**What this task involves**
What are the lines from the one with "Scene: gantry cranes" through the one with "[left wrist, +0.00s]", inclusive? Output them exactly, and leave out the pictures.

**Information shown**
************

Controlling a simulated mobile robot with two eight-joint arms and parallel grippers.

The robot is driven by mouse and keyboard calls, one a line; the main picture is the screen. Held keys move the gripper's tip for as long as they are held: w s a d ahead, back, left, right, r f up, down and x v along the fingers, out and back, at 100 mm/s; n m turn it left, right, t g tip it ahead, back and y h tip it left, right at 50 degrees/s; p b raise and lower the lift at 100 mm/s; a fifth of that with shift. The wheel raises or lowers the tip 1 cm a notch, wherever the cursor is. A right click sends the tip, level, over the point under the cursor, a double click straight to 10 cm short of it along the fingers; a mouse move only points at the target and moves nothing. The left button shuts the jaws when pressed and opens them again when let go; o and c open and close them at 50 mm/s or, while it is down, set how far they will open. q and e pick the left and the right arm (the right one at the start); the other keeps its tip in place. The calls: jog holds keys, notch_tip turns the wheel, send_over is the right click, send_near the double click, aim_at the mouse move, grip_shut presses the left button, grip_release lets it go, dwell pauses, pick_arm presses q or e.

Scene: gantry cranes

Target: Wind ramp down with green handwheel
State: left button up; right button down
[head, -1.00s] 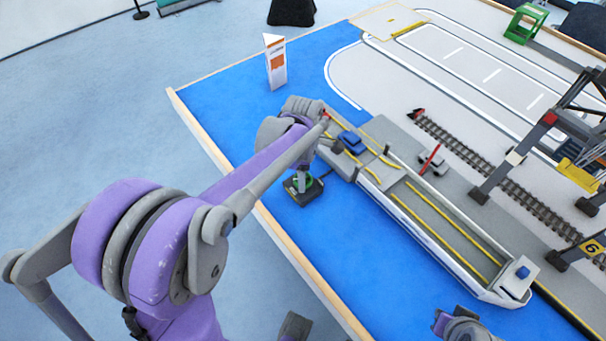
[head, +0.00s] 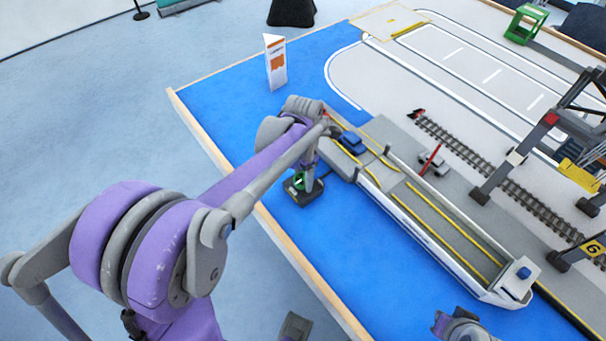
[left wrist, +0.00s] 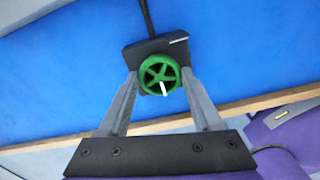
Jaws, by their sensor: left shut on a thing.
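The green handwheel (head: 299,182) sits on a dark square base (head: 305,195) on the blue surface near the table's edge. In the left wrist view the green handwheel (left wrist: 150,70) shows its spokes and a white mark at its lower rim. My left gripper (left wrist: 160,78) is shut on it, one finger on each side; in the head view my left gripper (head: 304,180) reaches down onto it. The ramp (head: 344,163) is the grey piece at the ship's near-left end, partly hidden by my arm. My right gripper (head: 461,326) shows only partly at the bottom edge.
A white-sided ship (head: 425,238) with yellow deck lines lies right of the handwheel. A blue car (head: 353,142) stands near the ramp. A white-and-orange sign (head: 275,62) stands behind. A gantry crane (head: 525,140) rises at right. Blue surface in front of the ship is clear.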

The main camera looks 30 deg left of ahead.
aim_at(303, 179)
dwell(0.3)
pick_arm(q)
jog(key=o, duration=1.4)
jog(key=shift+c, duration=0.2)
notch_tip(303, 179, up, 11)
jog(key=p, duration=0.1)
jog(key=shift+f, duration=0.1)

************

**Response**
Scene: gantry cranes

Target: Wind ramp down with green handwheel
State: left button up; right button down
[head, -1.00s] 
[head, +0.00s] 
[left wrist, +0.00s] 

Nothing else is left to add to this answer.